Salah satu orang dalam Hamas di Gaza, yang dihubungi melalui telepon, mengatakan bahwa menghancurkan Hamas tersebut sebagai kekuatan militer adalah tindakan berarti pertempuran dari rumah ke rumah dan pertempuran di terowongan-terowongan di bawah daerah kantong Palestina, yang akan memakan waktu lama.

“Jika kita berbicara dalam waktu satu tahun, kami akan optimistis,” katanya, seraya menambahkan bahwa jumlah korban tewas di Israel akan meningkat.

Pemerintahan Presiden AS Joe Biden memandang penghapusan kepemimpinan Hamas sebagai tujuan yang jauh lebih mungkin dicapai Israel dibandingkan tujuan yang dinyatakan negara tersebut untuk melenyapkan Hamas sepenuhnya, kata tiga pejabat AS kepada Reuters.

Meskipun sangat mendukung Israel, sekutu terdekatnya di Timur Tengah, para pejabat AS khawatir bahwa konflik terbuka yang didorong oleh harapan Israel untuk menghancurkan Hamas sepenuhnya akan menyebabkan banyak korban jiwa warga sipil di Gaza dan memperpanjang risiko perang regional.

Amerika Serikat memetik pelajaran tersebut selama bertahun-tahun dalam memerangi al-Qaeda, ISIS, dan kelompok-kelompok lain dalam perang global melawan terorisme yang telah berlangsung selama dua dekade.

Kelompok militan yang didukung Iran, yang menyalahkan Amerika Serikat atas pengeboman Israel di Gaza, telah menargetkan pasukan AS di Irak dan Suriah dalam gelombang demi gelombang serangan.
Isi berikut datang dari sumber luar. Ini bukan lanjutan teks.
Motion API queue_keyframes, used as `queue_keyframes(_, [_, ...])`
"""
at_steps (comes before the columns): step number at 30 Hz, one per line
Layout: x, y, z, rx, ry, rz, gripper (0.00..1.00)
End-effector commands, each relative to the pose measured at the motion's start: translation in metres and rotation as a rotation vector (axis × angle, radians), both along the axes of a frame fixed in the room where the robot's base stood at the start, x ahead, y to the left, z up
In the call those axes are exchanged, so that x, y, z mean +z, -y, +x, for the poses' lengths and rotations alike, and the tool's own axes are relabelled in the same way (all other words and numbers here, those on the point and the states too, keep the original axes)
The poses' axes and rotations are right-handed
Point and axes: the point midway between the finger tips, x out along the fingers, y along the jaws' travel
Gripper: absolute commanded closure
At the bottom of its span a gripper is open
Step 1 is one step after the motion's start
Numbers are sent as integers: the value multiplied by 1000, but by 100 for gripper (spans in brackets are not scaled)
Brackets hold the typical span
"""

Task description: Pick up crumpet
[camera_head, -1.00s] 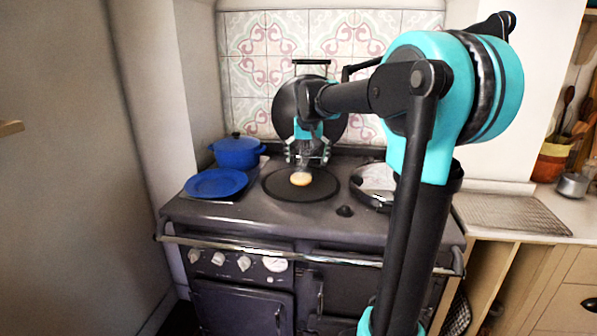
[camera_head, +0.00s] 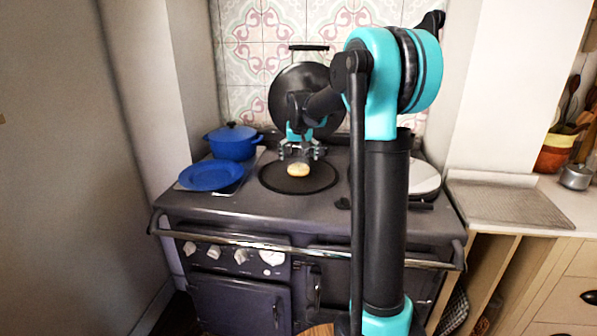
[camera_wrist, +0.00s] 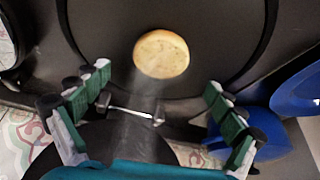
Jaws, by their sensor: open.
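The crumpet (camera_head: 298,170) is a small round golden disc lying on the dark round hotplate (camera_head: 275,184) of the stove. In the wrist view the crumpet (camera_wrist: 161,54) lies ahead of my gripper (camera_wrist: 158,92), roughly centred between the lines of its two fingers but beyond their tips. My gripper (camera_head: 300,152) is open and empty. In the head view it hangs just behind and above the crumpet, and I see no contact.
A blue plate (camera_head: 211,176) and a blue lidded pot (camera_head: 233,142) stand left of the hotplate. The raised hotplate lid (camera_head: 283,98) stands behind my gripper. A metal rail (camera_head: 225,238) runs along the stove's front. A second, pale round cover (camera_head: 426,178) is at the right.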

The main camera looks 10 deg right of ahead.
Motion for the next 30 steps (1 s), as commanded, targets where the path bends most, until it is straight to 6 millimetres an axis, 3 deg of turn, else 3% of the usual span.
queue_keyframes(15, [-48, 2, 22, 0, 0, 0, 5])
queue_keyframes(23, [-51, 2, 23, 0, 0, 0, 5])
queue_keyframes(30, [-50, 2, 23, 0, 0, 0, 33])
Salah satu serangan pekan lalu melukai delapan tentara AS.

Keterkejutan dan ketakutan di Israel yang ditimbulkan oleh serangan Hamas pada tanggal 7 Oktober mungkin mempersulit upaya untuk meredakan konflik.
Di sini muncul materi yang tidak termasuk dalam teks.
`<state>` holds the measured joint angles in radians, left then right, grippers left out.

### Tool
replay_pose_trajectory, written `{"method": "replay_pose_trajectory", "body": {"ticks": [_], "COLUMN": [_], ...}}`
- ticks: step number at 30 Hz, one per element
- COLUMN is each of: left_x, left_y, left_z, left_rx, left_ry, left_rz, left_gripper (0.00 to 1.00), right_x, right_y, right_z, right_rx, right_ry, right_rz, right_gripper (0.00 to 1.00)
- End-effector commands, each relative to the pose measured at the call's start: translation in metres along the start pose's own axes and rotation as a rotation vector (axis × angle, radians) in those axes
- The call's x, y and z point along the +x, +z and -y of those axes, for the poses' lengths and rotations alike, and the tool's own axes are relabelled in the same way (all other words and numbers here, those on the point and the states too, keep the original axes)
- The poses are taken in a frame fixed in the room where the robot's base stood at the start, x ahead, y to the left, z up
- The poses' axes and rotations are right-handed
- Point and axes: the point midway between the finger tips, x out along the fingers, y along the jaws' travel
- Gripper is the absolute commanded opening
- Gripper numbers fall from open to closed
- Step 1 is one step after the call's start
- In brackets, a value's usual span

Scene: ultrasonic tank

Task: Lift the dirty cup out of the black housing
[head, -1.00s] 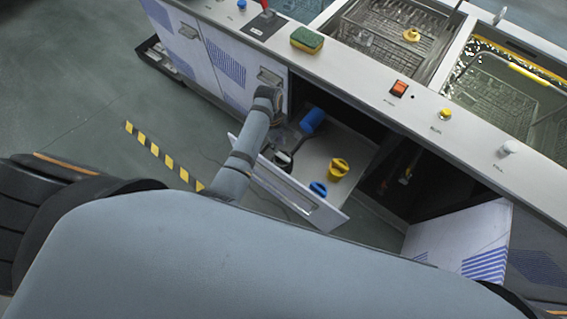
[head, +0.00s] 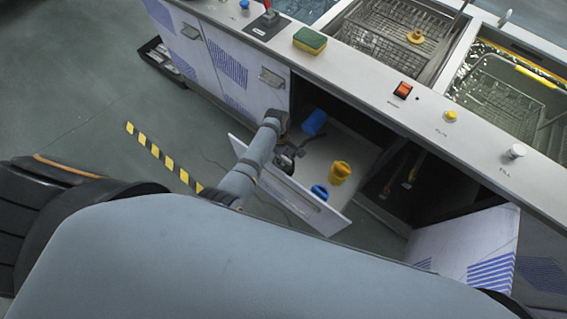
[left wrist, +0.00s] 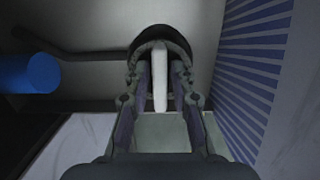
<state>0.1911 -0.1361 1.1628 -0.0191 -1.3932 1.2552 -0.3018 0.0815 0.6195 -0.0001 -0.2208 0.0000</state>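In the left wrist view a dark, rounded rim, seemingly the black housing (left wrist: 160,34), lies just beyond my fingertips, with a dark pipe running left from it. A pale upright bar (left wrist: 160,85), perhaps part of the dirty cup, stands between the fingers of my left gripper (left wrist: 161,62). The fingers are apart, with a narrow gap on each side of the bar. In the head view my left gripper (head: 285,161) reaches down into the open drawer and hides most of the housing. My right gripper is out of view.
The pulled-out drawer (head: 315,178) also holds a blue cylinder (head: 314,122), a yellow cap-like piece (head: 340,173) and a small blue one (head: 319,192). A blue cylinder shows in the left wrist view (left wrist: 30,73). An open door (head: 468,245) stands at right; the counter (head: 365,82) overhangs the cabinet.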

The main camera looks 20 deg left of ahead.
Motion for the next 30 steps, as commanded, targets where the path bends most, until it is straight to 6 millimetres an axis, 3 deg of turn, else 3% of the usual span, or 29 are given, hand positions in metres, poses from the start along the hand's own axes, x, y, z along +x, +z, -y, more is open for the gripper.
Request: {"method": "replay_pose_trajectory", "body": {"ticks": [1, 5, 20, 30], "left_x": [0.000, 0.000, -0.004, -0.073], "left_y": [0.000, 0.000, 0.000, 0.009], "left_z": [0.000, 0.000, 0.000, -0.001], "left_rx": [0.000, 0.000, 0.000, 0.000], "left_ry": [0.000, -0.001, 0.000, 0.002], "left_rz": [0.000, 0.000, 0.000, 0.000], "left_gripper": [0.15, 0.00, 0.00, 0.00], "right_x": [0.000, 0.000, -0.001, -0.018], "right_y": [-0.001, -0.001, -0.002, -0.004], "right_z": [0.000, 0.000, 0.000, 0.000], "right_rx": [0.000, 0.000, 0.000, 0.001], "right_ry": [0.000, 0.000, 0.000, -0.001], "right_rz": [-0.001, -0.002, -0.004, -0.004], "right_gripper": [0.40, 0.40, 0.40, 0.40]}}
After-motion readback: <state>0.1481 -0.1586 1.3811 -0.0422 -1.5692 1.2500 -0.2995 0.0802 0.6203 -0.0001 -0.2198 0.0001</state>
Kobi Michael, mantan kepala meja Palestina di Kementerian Urusan Strategis Israel—yang melawan narasi negatif tentang Israel di luar negeri—mengatakan ada dukungan kuat dari masyarakat agar perang terus berlanjut karena Hamas dianggap sebagai bagian dari poros perlawanan yang didukung Iran dan merupakan ancaman langsung terhadap kelangsungan hidup bangsa Israel.

Menangkap Sinwar, kata Michael, akan menjadi kemenangan penting namun belum tentu kemenangan akhir.
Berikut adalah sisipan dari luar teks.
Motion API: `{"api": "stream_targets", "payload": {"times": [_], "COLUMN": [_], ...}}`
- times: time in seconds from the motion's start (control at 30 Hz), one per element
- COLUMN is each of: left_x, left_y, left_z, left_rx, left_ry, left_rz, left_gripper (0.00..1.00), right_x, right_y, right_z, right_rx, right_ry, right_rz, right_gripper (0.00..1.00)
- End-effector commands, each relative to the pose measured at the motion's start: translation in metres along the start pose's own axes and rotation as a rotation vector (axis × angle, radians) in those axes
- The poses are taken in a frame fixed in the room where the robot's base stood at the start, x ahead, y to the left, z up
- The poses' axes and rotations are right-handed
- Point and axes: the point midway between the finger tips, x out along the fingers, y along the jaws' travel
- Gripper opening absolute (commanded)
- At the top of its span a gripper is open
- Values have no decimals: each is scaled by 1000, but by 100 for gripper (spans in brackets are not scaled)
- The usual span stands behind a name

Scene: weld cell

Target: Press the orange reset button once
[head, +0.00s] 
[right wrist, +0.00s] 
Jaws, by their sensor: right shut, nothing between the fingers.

“Masyarakat Israel memandang dirinya berada di bawah ancaman eksistensial dan pilihan yang mereka lihat hanya ada dua: jadi atau tidak jadi,” katanya.

Tujuan perang ini tetap untuk melemahkan kemampuan militer dan pemerintah Hamas, kata Michael, yang dapat menyebabkan masa pergolakan di Gaza setelah perang.

Menurutnya, tantangan jangka panjang yang lebih besar adalah menghilangkan seruan masyarakat Palestina mengenai perlawanan sengit Hamas terhadap Israel dengan menggunakan pendidikan dan penjangkauan.

Israel secara teratur mengumumkan kematian komandan senior batalion Hamas. Seorang perwira militer Israel, yang berbicara kepada wartawan tanpa menyebut nama, mengatakan Pasukan Pertahanan Israel (IDF) memandang penghapusan komandan tingkat tempur tersebut sebagai hal yang penting untuk melemahkan kemampuan militer Hamas.

Ketiga pemimpin Hamas semuanya lolos dari berbagai operasi Israel untuk membunuh mereka. Deif khususnya hidup dalam bayang-bayang setelah lolos dari tujuh upaya pembunuhan sebelum tahun 2021, yang membuatnya kehilangan mata dan membuatnya mengalami cedera kaki yang serius.

Serangan udara Israel pada tahun 2014 menewaskan istrinya, putrinya yang berusia tiga tahun, dan putranya yang berusia tujuh bulan.

Spekulasi dari sumber-sumber Israel dan Palestina adalah bahwa ketiga pemimpin Hamas tersebut bersembunyi di terowongan di bawah daerah kantong tersebut, namun lima sumber yang mengetahui dugaan tersebut mengatakan bahwa mereka bisa berada di mana saja di Gaza.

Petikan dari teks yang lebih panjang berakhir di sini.